Кризис нормативных жанровых форм соотносится с доминантами постмодернистского искусства (по И. Хассану), как-то: тяготение к «открытой разомкнутой антиформе» в противоположность закрытой замкнутой форме в модернизме, «процесс / перфоманс / хеппенинг» в противоположность модернистскому предмету искусства как законченному произведению, «рассеивание» в противоположность модернистскому центрированию. Понимание текста как воплощенной множественности (Р. Барт) ведет к отказу от традиционного представления его структурности: «ни о какой конструкции текста не может быть и речи: все в нем находится в процессе ежесекундного и многократного означивания, но при этом никак не сопряжено с итоговым целым, с завершенной структурой» [Барт 2001: 38].
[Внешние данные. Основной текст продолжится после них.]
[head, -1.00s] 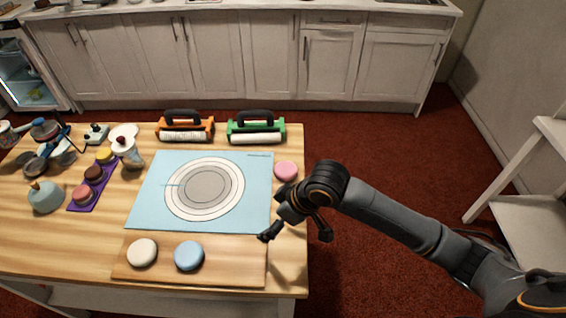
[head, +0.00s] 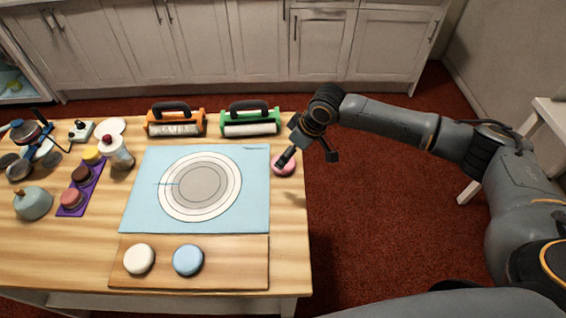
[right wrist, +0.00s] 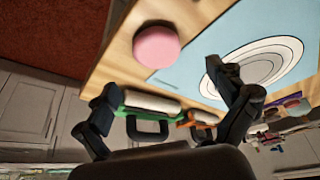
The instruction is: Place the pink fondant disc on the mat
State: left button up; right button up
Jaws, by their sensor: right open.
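The pink fondant disc (head: 284,168) lies on the wooden table beside the right edge of the light blue mat (head: 134,212). It is partly hidden by my right gripper (head: 308,159) in the head view. The disc also shows whole in the right wrist view (right wrist: 156,47), beyond the two spread fingers. My right gripper (right wrist: 167,104) is open and empty, near the disc at the table's right edge. The mat has printed rings and is empty. My left gripper is not in view.
A cream disc (head: 139,259) and a blue disc (head: 188,260) sit on a wooden board (head: 230,270) in front of the mat. Orange (head: 174,119) and green (head: 250,118) rollers stand behind it. A purple tray (head: 97,172) with several small discs is at left.

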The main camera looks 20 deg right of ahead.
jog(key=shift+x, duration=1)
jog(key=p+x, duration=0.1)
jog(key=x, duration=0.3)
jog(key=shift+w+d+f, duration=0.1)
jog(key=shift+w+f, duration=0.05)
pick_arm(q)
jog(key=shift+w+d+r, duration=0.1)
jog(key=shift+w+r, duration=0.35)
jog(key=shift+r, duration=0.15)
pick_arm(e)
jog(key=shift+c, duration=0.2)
Полижанровость характеризует как современную музыкальную практику, (Ф. Караев, Д. Кейдж, Х.В. Хенце, А.Г. Шнитке, К. Штокхаузен) [ЛН 2003: 128], так и современную литературу, в которой, по замечанию И.С. Скоропановой, превалирует «гибридизация, или мутантное изменение жанров, порождающее неясные формы: "паралитература", "паракритика", "нехудожественный роман"» [Скоропанова 2001: 58]. Появление литературных экспериментальных жанровых форм «пергамента» (Ю.И. Коваль), «романа-апокрифа» (В.А. Говор), «романа-комментария»
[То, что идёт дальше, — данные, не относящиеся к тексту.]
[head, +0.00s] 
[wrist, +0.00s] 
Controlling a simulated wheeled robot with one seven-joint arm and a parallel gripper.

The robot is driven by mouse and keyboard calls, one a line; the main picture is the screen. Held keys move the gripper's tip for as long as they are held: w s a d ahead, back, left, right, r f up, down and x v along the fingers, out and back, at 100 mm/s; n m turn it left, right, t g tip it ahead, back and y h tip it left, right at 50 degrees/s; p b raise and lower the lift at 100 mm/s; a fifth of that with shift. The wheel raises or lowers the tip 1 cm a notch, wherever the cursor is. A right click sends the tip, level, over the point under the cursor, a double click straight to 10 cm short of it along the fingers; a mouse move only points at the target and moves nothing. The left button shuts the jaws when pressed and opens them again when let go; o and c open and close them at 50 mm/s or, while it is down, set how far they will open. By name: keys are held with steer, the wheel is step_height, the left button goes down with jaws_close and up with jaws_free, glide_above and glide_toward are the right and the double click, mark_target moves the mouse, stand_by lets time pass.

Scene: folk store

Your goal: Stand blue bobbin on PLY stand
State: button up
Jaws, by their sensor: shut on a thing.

(Е.А. Попов), «микроромана» (Ю.В. Панченко), романа-музея, «романа-пунктира» (А.Г. Битов), «романа-наваждения» (Л.М. Леонов), «романа-пасьянса» (В.А. Диксон), «романа-воспоминания» (А.Н. Рыбаков), «романа-fusion» а (А. Ревазов) является показателем так называемого «постжанрового» сознания, в котором акцент смещается с правил, канонов жанра на фигуру автора как инициатора новых структур [Хализев 2002: 382], или - в музыковедческой интерпретации - с «формы» (нормативной, канонической композиции) на «структуру» (индивидуально-авторское, уникальное построение художественного целого) [Чередниченко 2001]. В связи с этим обстоятельством возникает понятие «архитекстуальности» (согласно классификации Ж. Женетта), то есть жанровых связей текстов в современной прозе; «авторских жанровых форм» [Звягина 2001]; метажанра, определяемого Н.Л. Лейдерманом и М.Н. Липовецким как «структурный принцип построения мирообраза, который возникает на основе парадигмы художественности литературного направления или течения и проявляется в функционировании целой группы жанров» («драматизация» в классицизме, «поэмность» в романтизме, «романизация» в реализме) [Лейдерман 1988; Липовецкий 1997]. М.Н. Липовецкий видит метажанровую природу современной литературы в мениппейности, на которой базируются процессы демифологизации и деструктурирования жанров. В отличие от метажанровых образований на базе собственно литературных или паралитературных форм, интермедиальные жанровые «гибриды» создают иной тип архитекстуальности.